### TASK OBJECTIVE
Extract everything from the first line through the line with "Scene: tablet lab", both ends included, except for any pictures.

### COLLECTED MATERIAL
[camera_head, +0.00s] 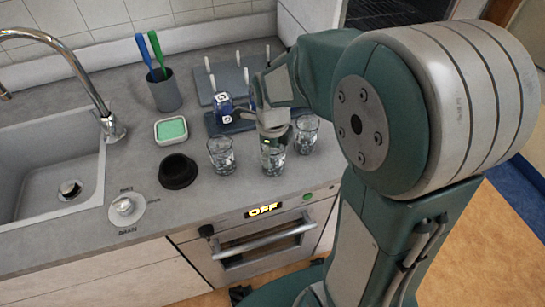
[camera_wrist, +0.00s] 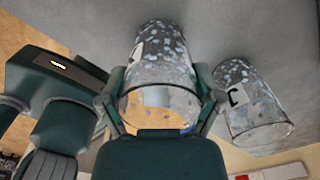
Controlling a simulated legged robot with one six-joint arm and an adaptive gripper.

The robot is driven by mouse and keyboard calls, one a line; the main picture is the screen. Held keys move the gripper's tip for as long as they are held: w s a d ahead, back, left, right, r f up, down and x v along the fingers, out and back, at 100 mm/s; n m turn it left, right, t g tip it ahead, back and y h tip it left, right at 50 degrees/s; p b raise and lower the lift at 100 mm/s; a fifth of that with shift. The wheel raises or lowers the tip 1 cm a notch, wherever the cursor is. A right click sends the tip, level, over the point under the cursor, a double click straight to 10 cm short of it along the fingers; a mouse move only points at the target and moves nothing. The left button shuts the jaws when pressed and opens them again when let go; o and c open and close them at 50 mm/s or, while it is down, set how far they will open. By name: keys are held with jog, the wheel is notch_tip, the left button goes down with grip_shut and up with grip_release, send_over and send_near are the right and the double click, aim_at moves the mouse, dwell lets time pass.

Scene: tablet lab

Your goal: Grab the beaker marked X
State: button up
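Three clear speckled beakers stand in a row on the counter: a left one (camera_head: 221,156), a middle one (camera_head: 272,157) and a right one (camera_head: 306,134). My gripper (camera_head: 272,130) is at the top of the middle beaker. In the wrist view, my gripper (camera_wrist: 162,88) has one finger on each side of a beaker (camera_wrist: 165,62), close to its walls. I cannot tell whether they press on it. Its white label shows only partly, with a dark mark I cannot read. Another beaker (camera_wrist: 250,100), with a J-like mark, stands to the right, outside the fingers.
The sink (camera_head: 50,170) is far left.

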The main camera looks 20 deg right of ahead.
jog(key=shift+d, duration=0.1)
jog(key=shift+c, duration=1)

### FINISHED TASK
[camera_head, +0.00s] 
[camera_wrist, +0.00s] 
Controlling a simulated legged robot with one six-joint arm and an adaptive gripper.

The robot is driven by mouse and keyboard calls, one a line; the main picture is the screen. Held keys move the gripper's tip for as long as they are held: w s a d ahead, back, left, right, r f up, down and x v along the fingers, out and back, at 100 mm/s; n m turn it left, right, t g tip it ahead, back and y h tip it left, right at 50 degrees/s; p b raise and lower the lift at 100 mm/s; a fifth of that with shift. The wheel raises or lowers the tip 1 cm a notch, wherever the cursor is. A right click sends the tip, level, over the point under the cursor, a double click straight to 10 cm short of it along the fingers; a mouse move only points at the target and moves nothing. The left button shuts the jaws when pressed and opens them again when let go; o and c open and close them at 50 mm/s or, while it is down, set how far they will open. By name: keys are held with jog, the wheel is notch_tip, the left button goes down with grip_shut and up with grip_release, send_over and send_near are the right and the double click, aim_at moves the mouse, dwell lets time pass.

Scene: tablet lab

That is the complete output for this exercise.